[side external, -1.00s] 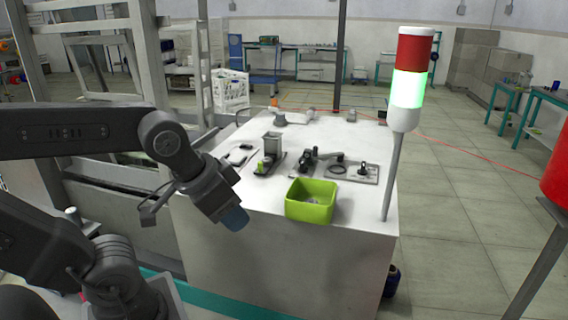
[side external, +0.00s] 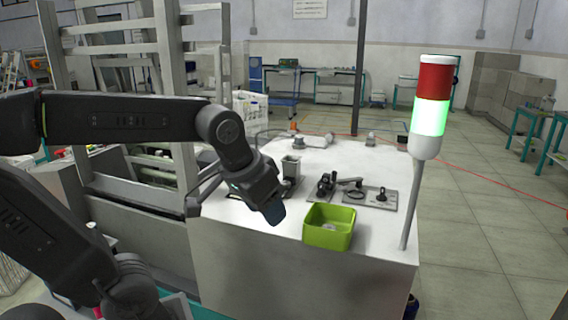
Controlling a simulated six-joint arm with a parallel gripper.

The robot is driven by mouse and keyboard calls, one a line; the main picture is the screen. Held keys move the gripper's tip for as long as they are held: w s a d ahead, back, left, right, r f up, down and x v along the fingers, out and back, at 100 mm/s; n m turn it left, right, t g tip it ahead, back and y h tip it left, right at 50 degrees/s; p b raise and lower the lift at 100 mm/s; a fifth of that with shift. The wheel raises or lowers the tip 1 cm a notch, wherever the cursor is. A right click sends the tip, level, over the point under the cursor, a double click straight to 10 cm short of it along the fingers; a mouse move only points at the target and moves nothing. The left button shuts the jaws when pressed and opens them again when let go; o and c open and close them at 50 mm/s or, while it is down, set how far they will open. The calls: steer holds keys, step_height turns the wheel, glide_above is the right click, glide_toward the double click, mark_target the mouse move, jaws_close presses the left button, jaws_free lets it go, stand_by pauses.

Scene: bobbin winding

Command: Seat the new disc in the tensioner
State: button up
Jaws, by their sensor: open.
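The green bin (side external: 330,240) stands at the table's front edge, right of my gripper, with small greyish things inside. I cannot pick out the new disc.
A grey upright block (side external: 291,166) stands behind my gripper, partly hidden by it. A signal tower (side external: 430,110), lit green, rises at the table's right front corner. A metal frame (side external: 170,120) stands to the left. The table's front right is bare.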

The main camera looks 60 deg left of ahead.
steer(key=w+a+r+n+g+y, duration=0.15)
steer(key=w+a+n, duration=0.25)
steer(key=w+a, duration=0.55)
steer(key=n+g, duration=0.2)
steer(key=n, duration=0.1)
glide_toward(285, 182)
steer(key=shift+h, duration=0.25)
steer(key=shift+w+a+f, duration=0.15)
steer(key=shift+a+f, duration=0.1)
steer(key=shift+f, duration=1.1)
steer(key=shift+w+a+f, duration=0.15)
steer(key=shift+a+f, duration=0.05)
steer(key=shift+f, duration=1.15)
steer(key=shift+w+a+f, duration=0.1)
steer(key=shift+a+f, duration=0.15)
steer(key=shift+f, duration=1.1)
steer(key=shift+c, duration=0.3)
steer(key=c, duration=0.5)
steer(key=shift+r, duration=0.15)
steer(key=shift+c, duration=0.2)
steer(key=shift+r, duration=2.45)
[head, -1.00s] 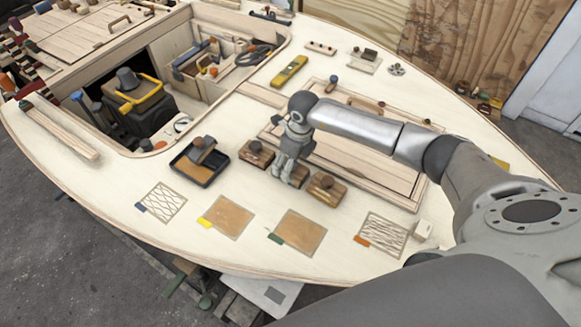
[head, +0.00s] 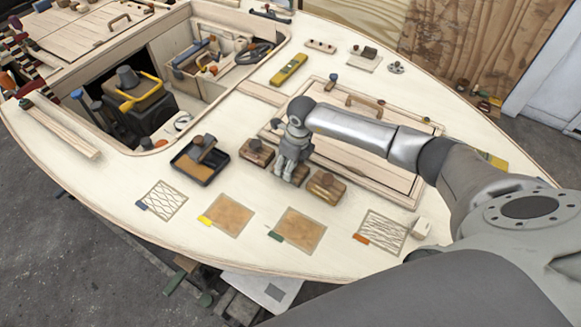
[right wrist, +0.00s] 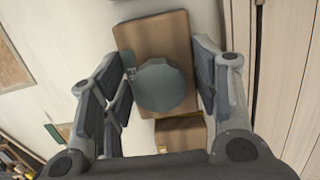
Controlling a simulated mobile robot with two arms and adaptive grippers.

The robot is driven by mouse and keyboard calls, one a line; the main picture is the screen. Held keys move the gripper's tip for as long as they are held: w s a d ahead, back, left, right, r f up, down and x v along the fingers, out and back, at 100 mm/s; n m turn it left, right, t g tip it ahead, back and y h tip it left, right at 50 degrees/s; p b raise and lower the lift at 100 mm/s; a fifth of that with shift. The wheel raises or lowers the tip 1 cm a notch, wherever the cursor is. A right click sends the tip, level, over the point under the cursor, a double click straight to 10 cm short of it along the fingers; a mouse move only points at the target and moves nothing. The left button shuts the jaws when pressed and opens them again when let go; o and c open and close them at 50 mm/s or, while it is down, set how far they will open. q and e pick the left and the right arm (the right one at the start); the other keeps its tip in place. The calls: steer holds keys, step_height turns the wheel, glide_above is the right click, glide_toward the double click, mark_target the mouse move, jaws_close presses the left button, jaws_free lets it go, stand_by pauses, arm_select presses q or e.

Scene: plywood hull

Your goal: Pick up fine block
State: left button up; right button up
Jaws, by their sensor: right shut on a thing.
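Three wooden blocks with dark round knobs stand in a row on the pale deck: a left one (head: 256,153), a middle one (head: 299,178) and a right one (head: 326,187). My right gripper (head: 287,171) points down over the middle block and hides most of it. I cannot tell whether the block touches the deck, or which block is the fine one. My left gripper is out of view.
A dark tray (head: 192,168) stands left of the blocks. In front lie several patches with coloured tabs, including a yellow-tabbed one (head: 230,216) and a green-tabbed one (head: 300,231). A hatch panel (head: 365,160) lies behind the blocks. An open cockpit is at the left.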

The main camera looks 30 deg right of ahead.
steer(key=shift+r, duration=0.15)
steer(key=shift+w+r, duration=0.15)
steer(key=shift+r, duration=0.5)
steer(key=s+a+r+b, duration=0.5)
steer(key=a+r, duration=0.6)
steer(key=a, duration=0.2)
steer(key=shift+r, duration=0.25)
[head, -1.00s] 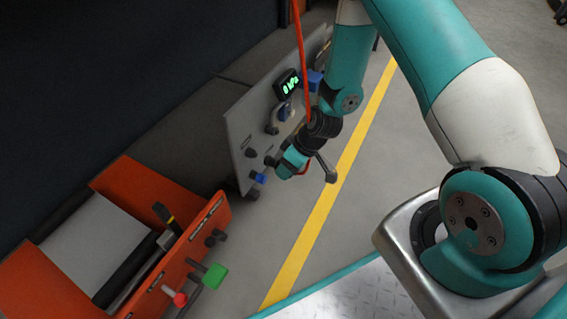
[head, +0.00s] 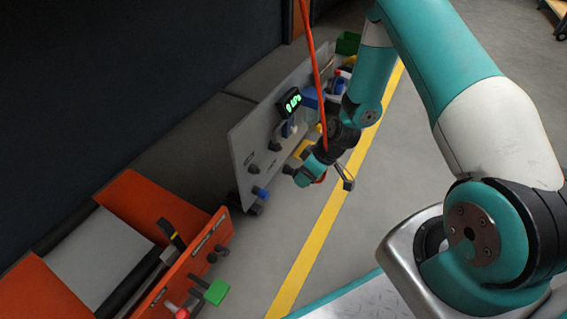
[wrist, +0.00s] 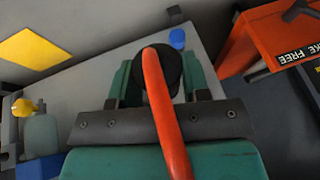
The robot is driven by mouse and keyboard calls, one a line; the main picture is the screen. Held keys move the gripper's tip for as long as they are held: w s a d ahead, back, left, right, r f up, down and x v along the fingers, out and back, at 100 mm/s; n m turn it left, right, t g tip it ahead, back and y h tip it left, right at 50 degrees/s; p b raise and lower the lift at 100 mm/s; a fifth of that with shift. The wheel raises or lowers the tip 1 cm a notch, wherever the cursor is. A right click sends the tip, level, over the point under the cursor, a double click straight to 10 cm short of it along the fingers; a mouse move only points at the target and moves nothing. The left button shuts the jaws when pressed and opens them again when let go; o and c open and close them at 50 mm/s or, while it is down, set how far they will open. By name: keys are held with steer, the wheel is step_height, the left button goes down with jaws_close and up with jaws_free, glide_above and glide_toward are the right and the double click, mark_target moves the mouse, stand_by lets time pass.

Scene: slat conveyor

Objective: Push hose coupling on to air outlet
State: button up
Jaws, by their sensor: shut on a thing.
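An orange-red hose (head: 314,60) hangs down from above to my gripper (head: 303,177). In the wrist view the hose (wrist: 162,110) runs over my gripper (wrist: 163,85) to a dark round coupling (wrist: 164,74) held between the green fingers. My gripper is shut on this coupling. A grey panel (head: 246,148) with a green-lit display (head: 290,102) stands to the left of my gripper. Several dark fittings stick out of its face; I cannot tell which is the air outlet. Whether the coupling touches any fitting is hidden.
An orange machine cover (head: 190,262) with red and green knobs stands at the lower left. A blue knob (head: 260,193) sits at the panel's near lower corner. Open floor with a yellow line (head: 327,220) lies right of the panel.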

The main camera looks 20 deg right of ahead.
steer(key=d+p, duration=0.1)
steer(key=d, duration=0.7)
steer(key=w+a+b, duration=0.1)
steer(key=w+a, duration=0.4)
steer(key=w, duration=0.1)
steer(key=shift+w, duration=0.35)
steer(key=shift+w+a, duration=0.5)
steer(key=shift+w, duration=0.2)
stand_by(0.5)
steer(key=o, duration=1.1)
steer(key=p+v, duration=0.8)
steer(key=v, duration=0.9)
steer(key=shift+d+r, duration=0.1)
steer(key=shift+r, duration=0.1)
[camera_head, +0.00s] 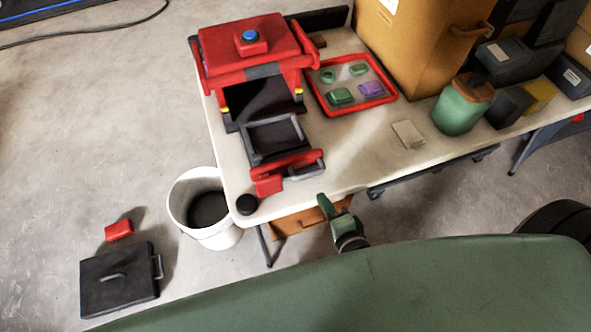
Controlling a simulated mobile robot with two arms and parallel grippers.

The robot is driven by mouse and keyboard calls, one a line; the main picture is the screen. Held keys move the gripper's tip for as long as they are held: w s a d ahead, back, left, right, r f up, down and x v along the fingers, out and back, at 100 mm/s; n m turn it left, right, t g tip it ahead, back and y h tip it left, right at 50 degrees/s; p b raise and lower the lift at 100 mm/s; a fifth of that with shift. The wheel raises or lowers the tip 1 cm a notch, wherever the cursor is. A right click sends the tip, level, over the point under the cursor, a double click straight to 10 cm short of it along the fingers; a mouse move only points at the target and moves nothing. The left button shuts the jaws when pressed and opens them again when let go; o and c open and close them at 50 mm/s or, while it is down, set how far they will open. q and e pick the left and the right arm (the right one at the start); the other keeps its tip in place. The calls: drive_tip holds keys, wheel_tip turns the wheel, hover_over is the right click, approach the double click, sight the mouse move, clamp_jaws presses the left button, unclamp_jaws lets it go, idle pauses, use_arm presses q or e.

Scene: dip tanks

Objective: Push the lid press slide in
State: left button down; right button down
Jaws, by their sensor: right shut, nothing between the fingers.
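The lid press (250,50) is a red machine with a blue button on top, at the back left of the pale table. Its slide (275,138) is out toward me: a dark grey frame with a red front and a grey handle (306,170). My right gripper (325,204), green and dark, is at the table's front edge, in front of and apart from the slide's handle. Its fingers are shut and empty. My left gripper is not in view.
A red tray (395,96) with green and purple pieces stands right of the press. A green jar (462,104) and a tan container (415,50) are farther right. A black round piece (246,204) sits at the table corner, beside a white bucket (181,200) on the floor.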

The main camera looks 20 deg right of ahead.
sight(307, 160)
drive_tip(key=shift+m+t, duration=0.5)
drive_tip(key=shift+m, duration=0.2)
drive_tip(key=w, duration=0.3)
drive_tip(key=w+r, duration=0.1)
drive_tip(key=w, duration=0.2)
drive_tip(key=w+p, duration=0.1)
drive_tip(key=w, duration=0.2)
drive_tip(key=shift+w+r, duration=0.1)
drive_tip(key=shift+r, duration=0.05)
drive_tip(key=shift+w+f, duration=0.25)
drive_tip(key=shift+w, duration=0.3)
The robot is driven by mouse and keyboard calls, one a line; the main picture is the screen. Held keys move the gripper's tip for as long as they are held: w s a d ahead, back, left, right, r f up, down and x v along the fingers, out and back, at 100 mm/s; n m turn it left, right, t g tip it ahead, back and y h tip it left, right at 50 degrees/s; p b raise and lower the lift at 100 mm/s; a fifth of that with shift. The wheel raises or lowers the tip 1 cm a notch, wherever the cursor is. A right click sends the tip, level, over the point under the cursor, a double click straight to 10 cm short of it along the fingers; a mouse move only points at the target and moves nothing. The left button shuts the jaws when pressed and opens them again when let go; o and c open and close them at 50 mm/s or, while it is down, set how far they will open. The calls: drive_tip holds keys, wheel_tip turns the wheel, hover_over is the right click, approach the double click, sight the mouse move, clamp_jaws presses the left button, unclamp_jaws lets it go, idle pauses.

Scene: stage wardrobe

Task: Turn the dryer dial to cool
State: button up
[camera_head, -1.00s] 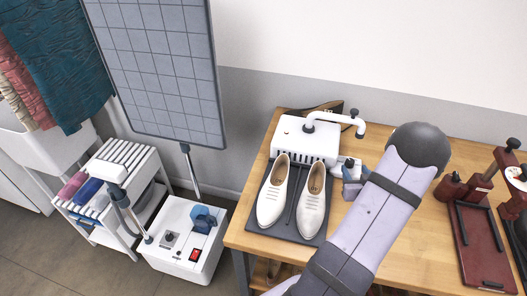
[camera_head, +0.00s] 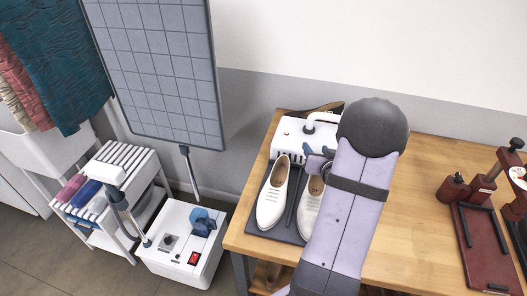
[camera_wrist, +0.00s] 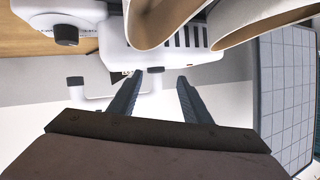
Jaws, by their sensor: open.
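The white dryer (camera_head: 291,136) stands at the back of the wooden table, with a bent white pipe on top and a slotted front. A black round knob, which looks like the dial (camera_wrist: 66,35), sits on a white side box at upper left in the wrist view. I cannot read its setting. In the head view my arm hides it. My gripper (camera_wrist: 160,78) is open and empty, with the dryer body beyond its fingertips; the dial lies to their left, apart from them. In the head view my gripper (camera_head: 317,163) is at the dryer's front, above the right shoe.
Two cream shoes, left (camera_head: 272,194) and right (camera_head: 309,208), stand on a dark mat before the dryer. A red press (camera_head: 484,245) is at the table's right. A steamer base (camera_head: 177,262) and slatted cart (camera_head: 95,213) stand left on the floor. The table's middle right is clear.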

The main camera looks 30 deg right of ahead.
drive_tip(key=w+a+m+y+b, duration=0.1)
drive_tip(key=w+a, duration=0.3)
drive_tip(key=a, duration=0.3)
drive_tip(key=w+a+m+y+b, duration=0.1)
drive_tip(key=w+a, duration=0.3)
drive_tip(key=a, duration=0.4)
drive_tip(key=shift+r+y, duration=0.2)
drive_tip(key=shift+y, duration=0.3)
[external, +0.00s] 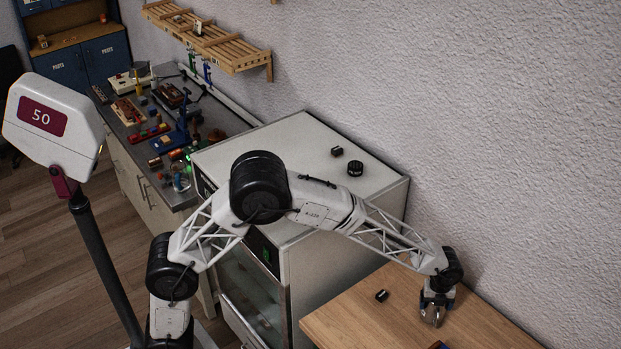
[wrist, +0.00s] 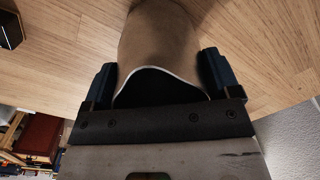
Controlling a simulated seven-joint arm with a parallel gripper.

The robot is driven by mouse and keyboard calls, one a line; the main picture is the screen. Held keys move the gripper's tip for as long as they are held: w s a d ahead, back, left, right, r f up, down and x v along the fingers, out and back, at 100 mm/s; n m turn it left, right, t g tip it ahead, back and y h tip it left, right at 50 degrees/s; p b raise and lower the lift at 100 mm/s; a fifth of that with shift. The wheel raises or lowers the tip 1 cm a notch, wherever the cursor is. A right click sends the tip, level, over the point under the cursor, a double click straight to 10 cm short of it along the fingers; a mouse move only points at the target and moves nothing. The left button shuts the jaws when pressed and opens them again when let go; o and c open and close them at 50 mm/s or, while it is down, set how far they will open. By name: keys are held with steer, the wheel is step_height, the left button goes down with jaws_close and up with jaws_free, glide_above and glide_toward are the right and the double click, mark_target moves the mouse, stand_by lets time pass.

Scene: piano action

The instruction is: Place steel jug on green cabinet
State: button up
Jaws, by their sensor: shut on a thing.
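My gripper (external: 436,303) is low over the wooden table at the right, with its fingers pointing down. It is shut on the steel jug (external: 433,317), a small grey metallic shape at the fingertips. In the wrist view, the jug (wrist: 158,38) shows a brownish reflective body, a pale rim and a dark opening, and lies between the two blue fingers of my gripper (wrist: 157,75). Wood lies behind it; I cannot tell whether the jug touches the table. No clearly green cabinet shows in either view.
The wooden table (external: 365,318) carries a small dark object (external: 382,296). A pale glass-fronted cabinet (external: 315,140) stands left of it, with two small dark items on top. A cluttered workbench (external: 125,115), blue cabinets (external: 85,62) and a wall shelf (external: 222,50) are farther back. The wall is close on the right.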

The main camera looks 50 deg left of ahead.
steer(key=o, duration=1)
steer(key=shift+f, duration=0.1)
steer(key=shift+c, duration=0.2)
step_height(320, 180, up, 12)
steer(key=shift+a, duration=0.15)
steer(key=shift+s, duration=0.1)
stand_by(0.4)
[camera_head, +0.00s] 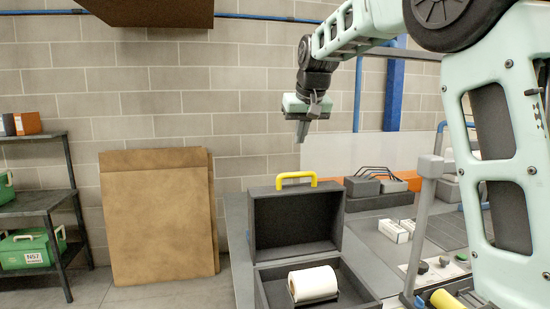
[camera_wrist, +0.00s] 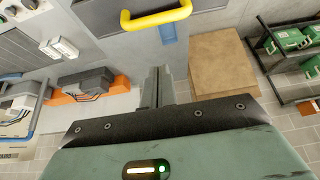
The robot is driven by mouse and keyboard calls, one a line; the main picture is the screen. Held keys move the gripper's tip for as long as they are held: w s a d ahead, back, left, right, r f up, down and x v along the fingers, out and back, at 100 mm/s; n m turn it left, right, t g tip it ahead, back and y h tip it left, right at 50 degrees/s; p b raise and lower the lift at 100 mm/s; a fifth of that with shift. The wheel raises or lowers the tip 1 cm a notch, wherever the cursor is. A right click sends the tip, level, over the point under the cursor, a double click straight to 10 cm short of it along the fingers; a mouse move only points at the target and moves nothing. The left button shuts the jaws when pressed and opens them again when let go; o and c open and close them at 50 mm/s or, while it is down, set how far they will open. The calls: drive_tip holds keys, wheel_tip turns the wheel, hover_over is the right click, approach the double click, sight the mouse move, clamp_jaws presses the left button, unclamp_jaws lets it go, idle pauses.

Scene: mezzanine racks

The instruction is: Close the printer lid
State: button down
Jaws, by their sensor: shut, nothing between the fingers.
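The printer is a dark grey box (camera_head: 262,287) on a grey bench, with a white paper roll (camera_head: 314,284) lying in it. Its lid (camera_head: 296,224) stands open, about upright at the back, with a yellow handle (camera_head: 296,177) on its top edge. My gripper (camera_head: 301,133) is shut and empty, above and behind the lid, apart from it, with its fingers pointing down. In the wrist view the shut fingers (camera_wrist: 157,88) show at the middle, and the yellow handle (camera_wrist: 157,19) and part of the lid (camera_wrist: 100,14) show at the top edge.
Small white boxes (camera_head: 393,231) and grey devices with black cables (camera_head: 376,184) lie on the bench right of the printer. A grey post (camera_head: 417,235) stands near my arm. Brown boards (camera_head: 160,218) lean on the wall, and a shelf (camera_head: 45,200) with green cases stands left.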

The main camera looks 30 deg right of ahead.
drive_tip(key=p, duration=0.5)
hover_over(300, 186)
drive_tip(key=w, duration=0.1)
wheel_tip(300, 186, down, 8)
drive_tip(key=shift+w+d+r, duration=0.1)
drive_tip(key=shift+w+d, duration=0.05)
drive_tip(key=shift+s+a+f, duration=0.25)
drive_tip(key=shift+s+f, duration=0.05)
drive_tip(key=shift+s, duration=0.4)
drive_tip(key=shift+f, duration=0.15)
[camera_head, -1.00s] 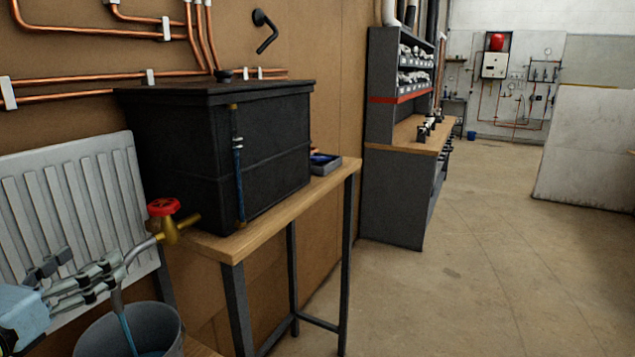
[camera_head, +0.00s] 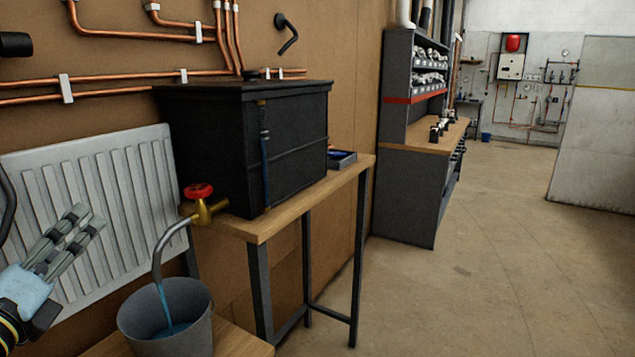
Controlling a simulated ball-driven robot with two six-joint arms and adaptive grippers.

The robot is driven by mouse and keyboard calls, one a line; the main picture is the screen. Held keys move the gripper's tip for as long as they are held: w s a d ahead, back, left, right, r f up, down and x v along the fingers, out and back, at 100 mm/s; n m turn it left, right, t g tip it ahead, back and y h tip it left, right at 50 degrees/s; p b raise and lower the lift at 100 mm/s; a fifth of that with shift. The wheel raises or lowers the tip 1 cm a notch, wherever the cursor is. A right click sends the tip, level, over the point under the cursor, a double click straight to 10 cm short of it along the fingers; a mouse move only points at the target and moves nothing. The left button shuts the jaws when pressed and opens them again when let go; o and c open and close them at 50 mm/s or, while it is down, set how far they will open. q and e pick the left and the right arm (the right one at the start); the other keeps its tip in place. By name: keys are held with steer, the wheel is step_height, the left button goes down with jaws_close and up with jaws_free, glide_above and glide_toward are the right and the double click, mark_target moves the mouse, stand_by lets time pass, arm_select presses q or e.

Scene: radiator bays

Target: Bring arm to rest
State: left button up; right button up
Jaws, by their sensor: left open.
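My left gripper (camera_head: 84,232) is at the lower left, in front of the white radiator (camera_head: 120,205). It is open and nothing shows between its fingers. It is apart from the curved spout and the red-handled brass tap (camera_head: 203,207), which lie to its right. Blue water runs from the spout into a grey bucket (camera_head: 190,299) below, and some water shows in the bucket. My right gripper is not in view.
A black tank (camera_head: 230,145) stands on a narrow wooden bench (camera_head: 270,222) with dark metal legs. A small tray (camera_head: 343,160) sits beside it. Copper pipes (camera_head: 120,85) run along the wall. A grey shelf unit (camera_head: 403,195) stands beyond. The floor (camera_head: 480,270) at right is clear.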

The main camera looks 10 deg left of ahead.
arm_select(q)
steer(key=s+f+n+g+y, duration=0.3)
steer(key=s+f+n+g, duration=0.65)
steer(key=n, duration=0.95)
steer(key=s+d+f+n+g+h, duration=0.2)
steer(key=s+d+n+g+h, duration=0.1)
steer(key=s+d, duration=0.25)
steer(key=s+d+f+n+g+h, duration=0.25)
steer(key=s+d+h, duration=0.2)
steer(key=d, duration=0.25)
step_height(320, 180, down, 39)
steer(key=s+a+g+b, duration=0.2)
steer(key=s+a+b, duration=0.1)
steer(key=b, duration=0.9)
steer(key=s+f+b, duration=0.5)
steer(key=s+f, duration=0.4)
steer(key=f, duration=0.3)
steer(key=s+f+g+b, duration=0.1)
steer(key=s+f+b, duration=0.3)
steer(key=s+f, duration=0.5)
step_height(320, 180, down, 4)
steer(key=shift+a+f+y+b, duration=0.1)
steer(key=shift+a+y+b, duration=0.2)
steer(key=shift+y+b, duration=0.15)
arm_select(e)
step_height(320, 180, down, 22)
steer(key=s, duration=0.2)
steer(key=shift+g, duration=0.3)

Problem to work on
Which lines of the data above contain "grippers"? Copy each one.

Written response
Controlling a simulated mobile robot with two arms and adaptive grippers.
Controlling a simulated mobile robot with two arms and parallel grippers.
Controlling a simulated ball-driven robot with two six-joint arms and adaptive grippers.

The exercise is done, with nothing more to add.